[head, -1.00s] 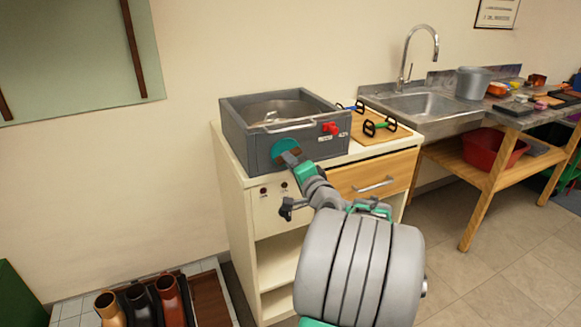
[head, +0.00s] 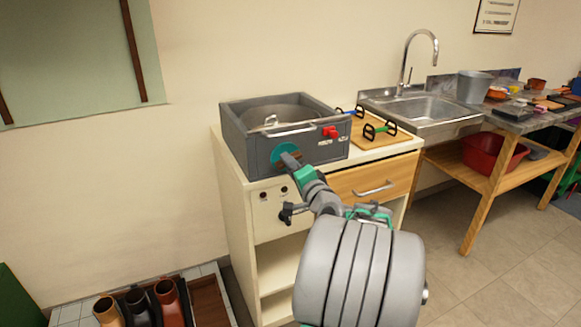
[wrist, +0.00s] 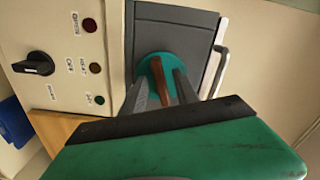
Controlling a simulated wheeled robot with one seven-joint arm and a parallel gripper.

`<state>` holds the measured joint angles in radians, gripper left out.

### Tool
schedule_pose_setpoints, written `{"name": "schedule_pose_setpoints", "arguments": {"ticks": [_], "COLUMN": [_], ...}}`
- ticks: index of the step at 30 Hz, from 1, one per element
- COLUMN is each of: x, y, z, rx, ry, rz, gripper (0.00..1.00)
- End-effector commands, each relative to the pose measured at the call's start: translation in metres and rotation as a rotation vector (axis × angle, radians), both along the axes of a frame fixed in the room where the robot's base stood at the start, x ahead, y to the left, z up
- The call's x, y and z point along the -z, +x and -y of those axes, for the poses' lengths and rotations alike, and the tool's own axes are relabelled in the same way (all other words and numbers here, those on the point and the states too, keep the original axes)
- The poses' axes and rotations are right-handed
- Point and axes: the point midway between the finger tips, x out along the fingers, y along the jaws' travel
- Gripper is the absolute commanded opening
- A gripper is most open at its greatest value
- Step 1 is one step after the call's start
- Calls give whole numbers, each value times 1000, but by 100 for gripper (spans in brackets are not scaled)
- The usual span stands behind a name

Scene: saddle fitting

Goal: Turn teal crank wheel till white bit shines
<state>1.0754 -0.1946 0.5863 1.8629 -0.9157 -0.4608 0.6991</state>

■ Stated task ■
Only the count is needed: the number of lines in the data that include the word "numbers".

■ Answer for the task ■
2